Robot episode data
- - -
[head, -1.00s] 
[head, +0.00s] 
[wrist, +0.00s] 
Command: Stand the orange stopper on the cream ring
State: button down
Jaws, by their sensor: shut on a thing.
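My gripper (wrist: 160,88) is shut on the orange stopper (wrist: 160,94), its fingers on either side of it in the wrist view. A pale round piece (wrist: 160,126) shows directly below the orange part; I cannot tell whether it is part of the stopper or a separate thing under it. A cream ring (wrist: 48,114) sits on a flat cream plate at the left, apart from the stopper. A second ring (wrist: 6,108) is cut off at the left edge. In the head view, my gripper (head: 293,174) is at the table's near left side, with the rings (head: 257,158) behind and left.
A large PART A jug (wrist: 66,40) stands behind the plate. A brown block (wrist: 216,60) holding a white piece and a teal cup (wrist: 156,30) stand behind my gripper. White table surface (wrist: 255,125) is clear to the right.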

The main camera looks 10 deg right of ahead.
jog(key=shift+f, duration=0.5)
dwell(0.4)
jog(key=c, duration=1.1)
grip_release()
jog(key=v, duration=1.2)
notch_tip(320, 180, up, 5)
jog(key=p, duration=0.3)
- - -
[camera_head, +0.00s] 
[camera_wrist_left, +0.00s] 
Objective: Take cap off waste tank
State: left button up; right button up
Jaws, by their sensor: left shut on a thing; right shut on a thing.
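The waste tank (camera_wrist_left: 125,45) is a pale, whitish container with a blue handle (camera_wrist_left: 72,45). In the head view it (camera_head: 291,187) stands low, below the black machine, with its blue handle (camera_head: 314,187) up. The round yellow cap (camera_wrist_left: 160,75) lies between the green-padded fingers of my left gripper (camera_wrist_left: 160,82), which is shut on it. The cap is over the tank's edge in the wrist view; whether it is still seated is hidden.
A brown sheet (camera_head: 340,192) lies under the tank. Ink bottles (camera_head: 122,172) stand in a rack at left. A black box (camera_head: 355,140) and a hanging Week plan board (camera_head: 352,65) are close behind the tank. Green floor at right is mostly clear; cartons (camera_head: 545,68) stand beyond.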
- - -
Problem details: Please print exactly, and only, the lines from the line with "Objective: Take cap off waste tank" to the line with "State: left button up; right button up", both included.

In response:
Objective: Take cap off waste tank
State: left button up; right button up

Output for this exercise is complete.